Now that the primaries are over, here comes the big money. Freed by a Supreme Court ruling that allows corporations to use their own cash to pay for campaign ads, Republican leaning groups are mounting impressive fund raising efforts to support their candidates in this fall's congressional elections, matching and likely exceeding Democrats' traditional sources of cash. But unlike the unions and moveon.orgs that have fueled campaign spending in the past, the new players in the world of campaign finance can directly advocate for the victory or defeat of a candidate without identifying themselves or the sources of their money.

Business and conservative groups interviewed by The Wall Street Journal say they plan to spend $300 million on this year's elections, some of it funneled through so-called 527 organizations, which spend money themselves rather than giving it to candidates or political parties and are now freed of restrictions on direct electioneering. Democrats have long had the edge in such outside expenditures, but starting in August, spending on political television ads by Republican third party groups has swamped that spent by Democratic groups. That's a problem, not because of the shifting balance of the political landscape but because this fall's election threatens to become a battle of fat but anonymous checkbooks rather than a clash of ideas.

And Maryland is likely to have a front-row seat with the much-anticipated rematch between state Sen. Andy Harris and Rep. Frank Kratovil, a Democrat who is viewed as one of the most vulnerable members of Congress.

Big money and political campaigns have long been bedfellows, but what is novel and troubling in this political season is the lack of disclosure. By funneling money into trade associations, contributors can often escape detection. That eliminates the one safeguard our porous campaign finance laws had previously afforded — if politicians were being bought, we could have at least figured out by whom.

Rep. Chris Van Hollen of Maryland and Sen. Charles Schumer of New York have proposed legislation that would require organizations involved in political campaigning to reveal the identity of large donors and to disclose their identities in any political ads they sponsor. The resulting legislation, called the Disclose Act, passed the House but stalled in the Senate, where without Republican support it failed to get the required 60 vote margin to overcome a possible filibuster.

Democrats have been much quicker to complain about the effects of the Supreme Court ruling in the case FEC vs. Citizens United, but requiring transparency benefits Republicans, too. As the recent primaries show, the conservative side of the political spectrum is full of angry populists. They appear to be as unhappy with embedded interest groups as they are with entrenched politicians. If there is one theme that underlies the Tea Party movement, it is that Washington listens not to the people but to special interests, and its members could turn their considerable ire on office holders unwilling to stop the flow of unlimited and secret contributions.

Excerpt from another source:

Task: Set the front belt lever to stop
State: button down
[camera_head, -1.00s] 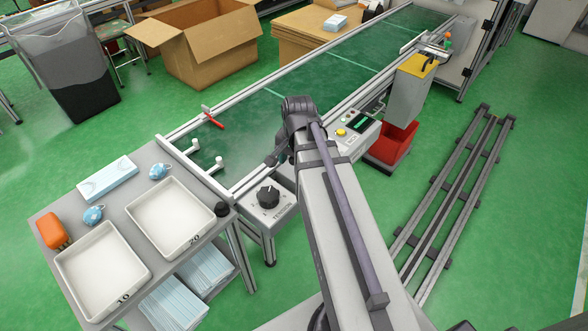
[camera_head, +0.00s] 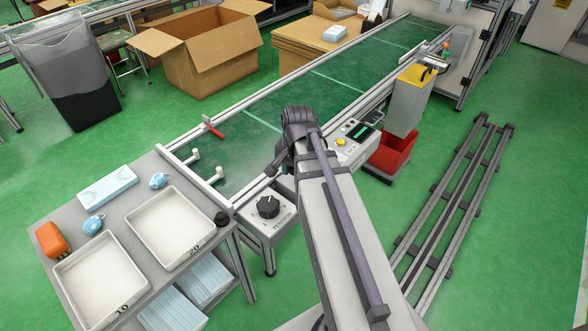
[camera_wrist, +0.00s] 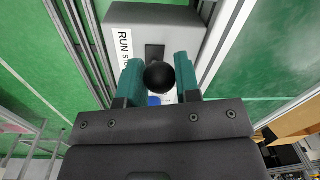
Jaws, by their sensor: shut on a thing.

Short of public financing for Congressional elections — an unlikely event in this political climate — what is needed are regulations mandating clear and timely disclosure of who is spending money on political campaigns. The Senate should pass the Disclose Act. But that's not going to help with this year's election. In the meantime, voters must be all the more skeptical of campaign advertising and make their selections at the ballot box carefully.